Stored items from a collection
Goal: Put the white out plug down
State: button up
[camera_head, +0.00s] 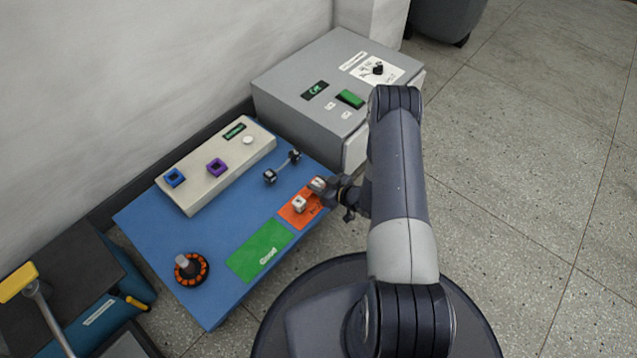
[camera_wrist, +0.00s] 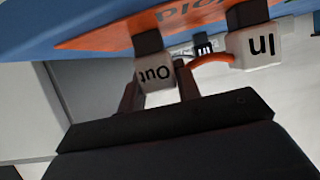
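The white out plug (camera_wrist: 155,74), marked "Out", sits between the two fingers of my gripper (camera_wrist: 157,90) in the wrist view. The fingers look closed on its sides. Its dark end points to the orange mat (camera_wrist: 100,40); I cannot tell whether it touches. In the head view, the out plug (camera_head: 317,184) is at the right part of the orange mat (camera_head: 291,215), partly hidden by my gripper (camera_head: 325,188). The white in plug (camera_wrist: 258,48), marked "In", is beside it, with an orange cable near it. It also shows on the orange mat in the head view (camera_head: 299,204).
A green "Good" mat (camera_head: 255,252) lies beside the orange one on the blue table (camera_head: 150,225). A hub motor (camera_head: 190,268) stands at the front left. A beige fixture (camera_head: 200,185), a small dark-ended part (camera_head: 283,166) and a grey tester box (camera_head: 290,80) are behind.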

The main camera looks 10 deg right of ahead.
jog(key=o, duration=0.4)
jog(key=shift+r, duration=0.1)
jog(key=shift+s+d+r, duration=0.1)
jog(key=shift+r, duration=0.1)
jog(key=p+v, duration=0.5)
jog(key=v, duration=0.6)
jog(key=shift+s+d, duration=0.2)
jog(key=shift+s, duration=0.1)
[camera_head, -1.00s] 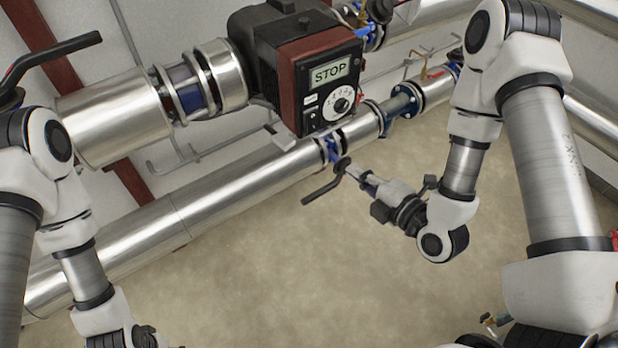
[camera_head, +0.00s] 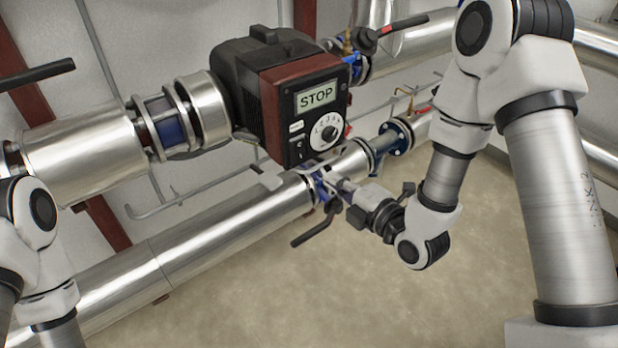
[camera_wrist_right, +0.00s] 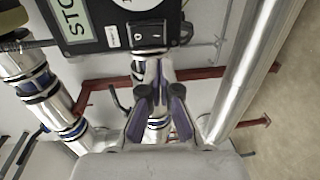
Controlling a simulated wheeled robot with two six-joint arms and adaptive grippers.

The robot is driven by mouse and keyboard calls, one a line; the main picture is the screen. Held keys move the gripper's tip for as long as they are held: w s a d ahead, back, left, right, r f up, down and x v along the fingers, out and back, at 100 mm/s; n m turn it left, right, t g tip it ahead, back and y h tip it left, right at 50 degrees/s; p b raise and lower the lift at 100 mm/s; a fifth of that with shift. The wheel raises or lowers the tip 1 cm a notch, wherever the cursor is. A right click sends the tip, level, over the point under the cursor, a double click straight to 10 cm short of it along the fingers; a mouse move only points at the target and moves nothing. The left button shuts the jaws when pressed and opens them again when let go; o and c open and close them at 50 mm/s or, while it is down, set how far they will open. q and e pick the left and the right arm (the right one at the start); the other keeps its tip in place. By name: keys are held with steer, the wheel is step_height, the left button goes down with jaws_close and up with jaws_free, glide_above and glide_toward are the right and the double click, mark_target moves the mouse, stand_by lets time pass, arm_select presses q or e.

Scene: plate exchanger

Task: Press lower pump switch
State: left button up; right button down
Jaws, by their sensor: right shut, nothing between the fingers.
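The pump (camera_head: 272,122) is a black and dark red box on the upper pipe. Its front face carries a display reading STOP (camera_head: 318,96) and a round white dial (camera_head: 328,133). In the right wrist view a black rocker switch (camera_wrist_right: 150,36) sits on the face, beside the display's edge and below the dial. My right gripper (camera_head: 340,186) is just below the pump face, in front of the lower pipe. In the wrist view its fingers (camera_wrist_right: 160,88) are shut, empty, and point at the switch with a small apparent gap. My left gripper is out of view.
A large silver lower pipe (camera_head: 215,232) runs diagonally behind my right gripper. A valve with a black lever (camera_head: 315,228) is close beside the gripper. Another black lever (camera_head: 38,75) is at upper left. The floor (camera_head: 330,300) in front is clear.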

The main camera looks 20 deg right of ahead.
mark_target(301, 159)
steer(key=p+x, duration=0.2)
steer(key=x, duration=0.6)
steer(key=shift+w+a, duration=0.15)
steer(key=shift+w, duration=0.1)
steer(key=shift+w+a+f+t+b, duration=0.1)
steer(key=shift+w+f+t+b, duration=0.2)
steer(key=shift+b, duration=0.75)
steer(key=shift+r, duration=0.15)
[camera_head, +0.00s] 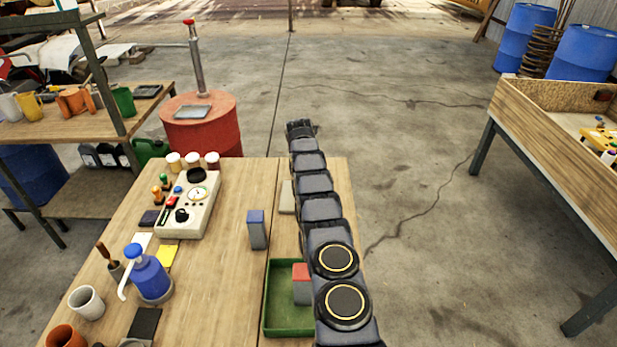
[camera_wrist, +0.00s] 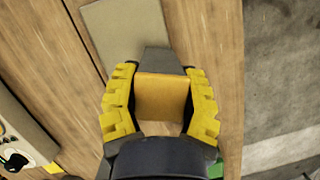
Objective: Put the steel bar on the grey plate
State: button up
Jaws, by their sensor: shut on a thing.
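In the wrist view, my gripper (camera_wrist: 160,95) has its two yellow-padded fingers shut on a steel bar (camera_wrist: 161,60), grey with a yellow-orange end face towards the camera. The grey plate (camera_wrist: 123,32) lies flat on the table just beyond the bar, at the top of that view. The bar's far end overlaps the plate's near edge in the picture; I cannot tell its height above the table. In the head view, the grey plate (camera_head: 287,197) shows beside my arm, partly covered by it. My gripper and the held bar are hidden there.
A blue-topped grey block (camera_head: 257,231) stands left of the plate. A green tray (camera_head: 290,332) holding a red-topped grey block (camera_head: 301,285) lies nearer. A control box (camera_head: 188,203) and a blue pump bottle (camera_head: 150,278) stand further left. Floor lies beyond the table's right edge.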

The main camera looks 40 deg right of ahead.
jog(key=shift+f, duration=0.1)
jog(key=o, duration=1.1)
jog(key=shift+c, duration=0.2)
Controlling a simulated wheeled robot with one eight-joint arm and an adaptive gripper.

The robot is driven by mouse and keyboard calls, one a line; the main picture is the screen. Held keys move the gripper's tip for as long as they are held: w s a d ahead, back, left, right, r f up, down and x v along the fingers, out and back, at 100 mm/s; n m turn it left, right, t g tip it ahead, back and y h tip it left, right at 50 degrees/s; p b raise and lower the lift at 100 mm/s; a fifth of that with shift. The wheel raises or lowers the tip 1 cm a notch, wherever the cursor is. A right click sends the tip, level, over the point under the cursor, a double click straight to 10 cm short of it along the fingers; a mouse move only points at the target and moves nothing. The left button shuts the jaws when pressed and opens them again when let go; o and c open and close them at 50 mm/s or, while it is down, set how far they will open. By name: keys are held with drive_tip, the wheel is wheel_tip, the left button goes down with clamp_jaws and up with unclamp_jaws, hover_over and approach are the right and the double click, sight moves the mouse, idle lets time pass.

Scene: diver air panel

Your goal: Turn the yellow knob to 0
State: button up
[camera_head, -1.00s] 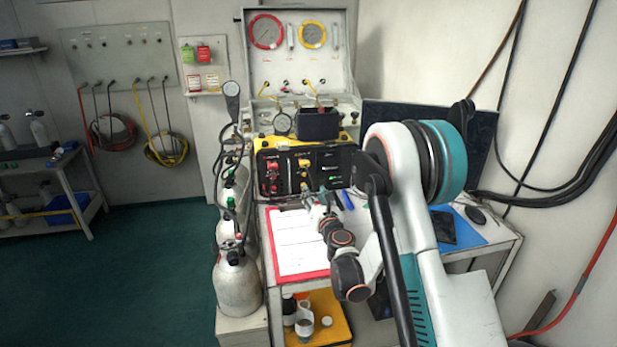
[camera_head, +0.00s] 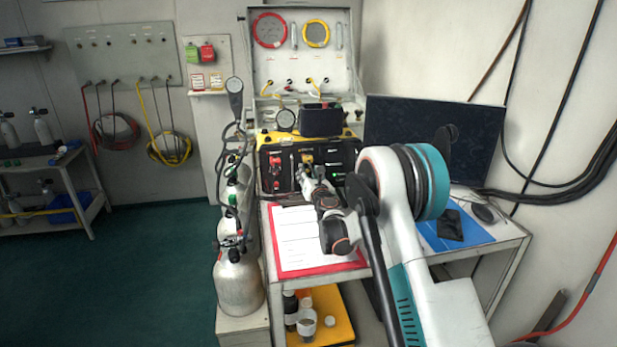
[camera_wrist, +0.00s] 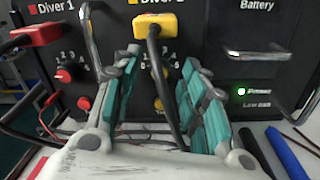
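In the wrist view, the yellow knob (camera_wrist: 165,73) is on the black panel below the "Diver 2" label, in a ring of small numbers. A black cable from a yellow plug (camera_wrist: 155,24) crosses in front and partly hides it, so its setting cannot be read. My gripper (camera_wrist: 162,62) is open, with one teal finger left of the knob and cable and one right. I cannot tell whether the fingertips touch the panel. In the head view my gripper (camera_head: 306,172) is in front of the panel (camera_head: 338,160) and hides the knob.
A red plug (camera_wrist: 38,35) and red knob (camera_wrist: 66,74) are left of my gripper. A metal handle (camera_wrist: 256,53) and a lit green lamp (camera_wrist: 241,91) are right. A clipboard (camera_head: 295,240) lies on the table below my arm. Gas cylinders (camera_head: 238,283) stand left of the table.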

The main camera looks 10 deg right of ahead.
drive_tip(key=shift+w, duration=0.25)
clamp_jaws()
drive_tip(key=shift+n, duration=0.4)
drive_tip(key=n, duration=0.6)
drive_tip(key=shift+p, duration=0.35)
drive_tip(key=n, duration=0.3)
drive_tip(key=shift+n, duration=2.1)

GOAL: Exclude the pictures and transcribe all of the entries exactly.

RESULT FOR THIS TASK:
Goal: Put the white out plug down
State: button up
[camera_head, +0.00s] 
[camera_wrist, +0.00s] 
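The white out plug (camera_wrist: 155,74), marked "Out", sits between the two fingers of my gripper (camera_wrist: 157,90) in the wrist view. The fingers look closed on its sides. Its dark end points to the orange mat (camera_wrist: 100,40); I cannot tell whether it touches. In the head view, the out plug (camera_head: 317,184) is at the right part of the orange mat (camera_head: 291,215), partly hidden by my gripper (camera_head: 325,188). The white in plug (camera_wrist: 258,48), marked "In", is beside it, with an orange cable near it. It also shows on the orange mat in the head view (camera_head: 299,204).
A green "Good" mat (camera_head: 255,252) lies beside the orange one on the blue table (camera_head: 150,225). A hub motor (camera_head: 190,268) stands at the front left. A beige fixture (camera_head: 200,185), a small dark-ended part (camera_head: 283,166) and a grey tester box (camera_head: 290,80) are behind.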

The main camera looks 10 deg right of ahead.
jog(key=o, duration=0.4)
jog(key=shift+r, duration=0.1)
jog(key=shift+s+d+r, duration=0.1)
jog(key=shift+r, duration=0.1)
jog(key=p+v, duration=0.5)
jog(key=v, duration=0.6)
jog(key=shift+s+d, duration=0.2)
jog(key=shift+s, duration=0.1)
[camera_head, -1.00s] 
[camera_head, +0.00s] 
[camera_wrist_right, +0.00s] 
Controlling a simulated wheeled robot with two six-joint arms and adaptive grippers.

The robot is driven by mouse and keyboard calls, one a line; the main picture is the screen. Held keys move the gripper's tip for as long as they are held: w s a d ahead, back, left, right, r f up, down and x v along the fingers, out and back, at 100 mm/s; n m turn it left, right, t g tip it ahead, back and y h tip it left, right at 50 degrees/s; p b raise and lower the lift at 100 mm/s; a fifth of that with shift. The wheel raises or lowers the tip 1 cm a notch, wherever the cursor is. A right click sends the tip, level, over the point under the cursor, a double click straight to 10 cm short of it along the fingers; a mouse move only points at the target and moves nothing. The left button shuts the jaws when pressed and opens them again when let go; o and c open and close them at 50 mm/s or, while it is down, set how far they will open. q and e pick the left and the right arm (the right one at the start); the other keeps its tip in place. By name: keys are held with steer, the wheel is step_height, the left button goes down with jaws_close and up with jaws_free, glide_above and glide_toward are the right and the double click, mark_target moves the mouse, stand_by lets time pass, arm_select presses q or e.

Scene: plate exchanger

Task: Press lower pump switch
State: left button up; right button down
Jaws, by their sensor: right shut, nothing between the fingers.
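The pump (camera_head: 272,122) is a black and dark red box on the upper pipe. Its front face carries a display reading STOP (camera_head: 318,96) and a round white dial (camera_head: 328,133). In the right wrist view a black rocker switch (camera_wrist_right: 150,36) sits on the face, beside the display's edge and below the dial. My right gripper (camera_head: 340,186) is just below the pump face, in front of the lower pipe. In the wrist view its fingers (camera_wrist_right: 160,88) are shut, empty, and point at the switch with a small apparent gap. My left gripper is out of view.
A large silver lower pipe (camera_head: 215,232) runs diagonally behind my right gripper. A valve with a black lever (camera_head: 315,228) is close beside the gripper. Another black lever (camera_head: 38,75) is at upper left. The floor (camera_head: 330,300) in front is clear.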

The main camera looks 20 deg right of ahead.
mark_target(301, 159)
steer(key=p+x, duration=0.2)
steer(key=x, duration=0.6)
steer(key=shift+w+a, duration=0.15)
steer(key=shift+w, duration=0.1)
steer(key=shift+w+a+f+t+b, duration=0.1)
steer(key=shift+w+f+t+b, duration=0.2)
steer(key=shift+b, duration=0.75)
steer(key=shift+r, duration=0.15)
[camera_head, +0.00s] 
[camera_wrist, +0.00s] 
Objective: Put the steel bar on the grey plate
State: button up
Jaws, by their sensor: shut on a thing.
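In the wrist view, my gripper (camera_wrist: 160,95) has its two yellow-padded fingers shut on a steel bar (camera_wrist: 161,60), grey with a yellow-orange end face towards the camera. The grey plate (camera_wrist: 123,32) lies flat on the table just beyond the bar, at the top of that view. The bar's far end overlaps the plate's near edge in the picture; I cannot tell its height above the table. In the head view, the grey plate (camera_head: 287,197) shows beside my arm, partly covered by it. My gripper and the held bar are hidden there.
A blue-topped grey block (camera_head: 257,231) stands left of the plate. A green tray (camera_head: 290,332) holding a red-topped grey block (camera_head: 301,285) lies nearer. A control box (camera_head: 188,203) and a blue pump bottle (camera_head: 150,278) stand further left. Floor lies beyond the table's right edge.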

The main camera looks 40 deg right of ahead.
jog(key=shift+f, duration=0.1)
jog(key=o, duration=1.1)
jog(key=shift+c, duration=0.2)
Controlling a simulated wheeled robot with one eight-joint arm and an adaptive gripper.

The robot is driven by mouse and keyboard calls, one a line; the main picture is the screen. Held keys move the gripper's tip for as long as they are held: w s a d ahead, back, left, right, r f up, down and x v along the fingers, out and back, at 100 mm/s; n m turn it left, right, t g tip it ahead, back and y h tip it left, right at 50 degrees/s; p b raise and lower the lift at 100 mm/s; a fifth of that with shift. The wheel raises or lowers the tip 1 cm a notch, wherever the cursor is. A right click sends the tip, level, over the point under the cursor, a double click straight to 10 cm short of it along the fingers; a mouse move only points at the target and moves nothing. The left button shuts the jaws when pressed and opens them again when let go; o and c open and close them at 50 mm/s or, while it is down, set how far they will open. By name: keys are held with drive_tip, the wheel is wheel_tip, the left button goes down with clamp_jaws and up with unclamp_jaws, hover_over and approach are the right and the double click, sight moves the mouse, idle lets time pass.

Scene: diver air panel

Your goal: Turn the yellow knob to 0
State: button up
[camera_head, -1.00s] 
[camera_head, +0.00s] 
[camera_wrist, +0.00s] 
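In the wrist view, the yellow knob (camera_wrist: 165,73) is on the black panel below the "Diver 2" label, in a ring of small numbers. A black cable from a yellow plug (camera_wrist: 155,24) crosses in front and partly hides it, so its setting cannot be read. My gripper (camera_wrist: 162,62) is open, with one teal finger left of the knob and cable and one right. I cannot tell whether the fingertips touch the panel. In the head view my gripper (camera_head: 306,172) is in front of the panel (camera_head: 338,160) and hides the knob.
A red plug (camera_wrist: 38,35) and red knob (camera_wrist: 66,74) are left of my gripper. A metal handle (camera_wrist: 256,53) and a lit green lamp (camera_wrist: 241,91) are right. A clipboard (camera_head: 295,240) lies on the table below my arm. Gas cylinders (camera_head: 238,283) stand left of the table.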

The main camera looks 10 deg right of ahead.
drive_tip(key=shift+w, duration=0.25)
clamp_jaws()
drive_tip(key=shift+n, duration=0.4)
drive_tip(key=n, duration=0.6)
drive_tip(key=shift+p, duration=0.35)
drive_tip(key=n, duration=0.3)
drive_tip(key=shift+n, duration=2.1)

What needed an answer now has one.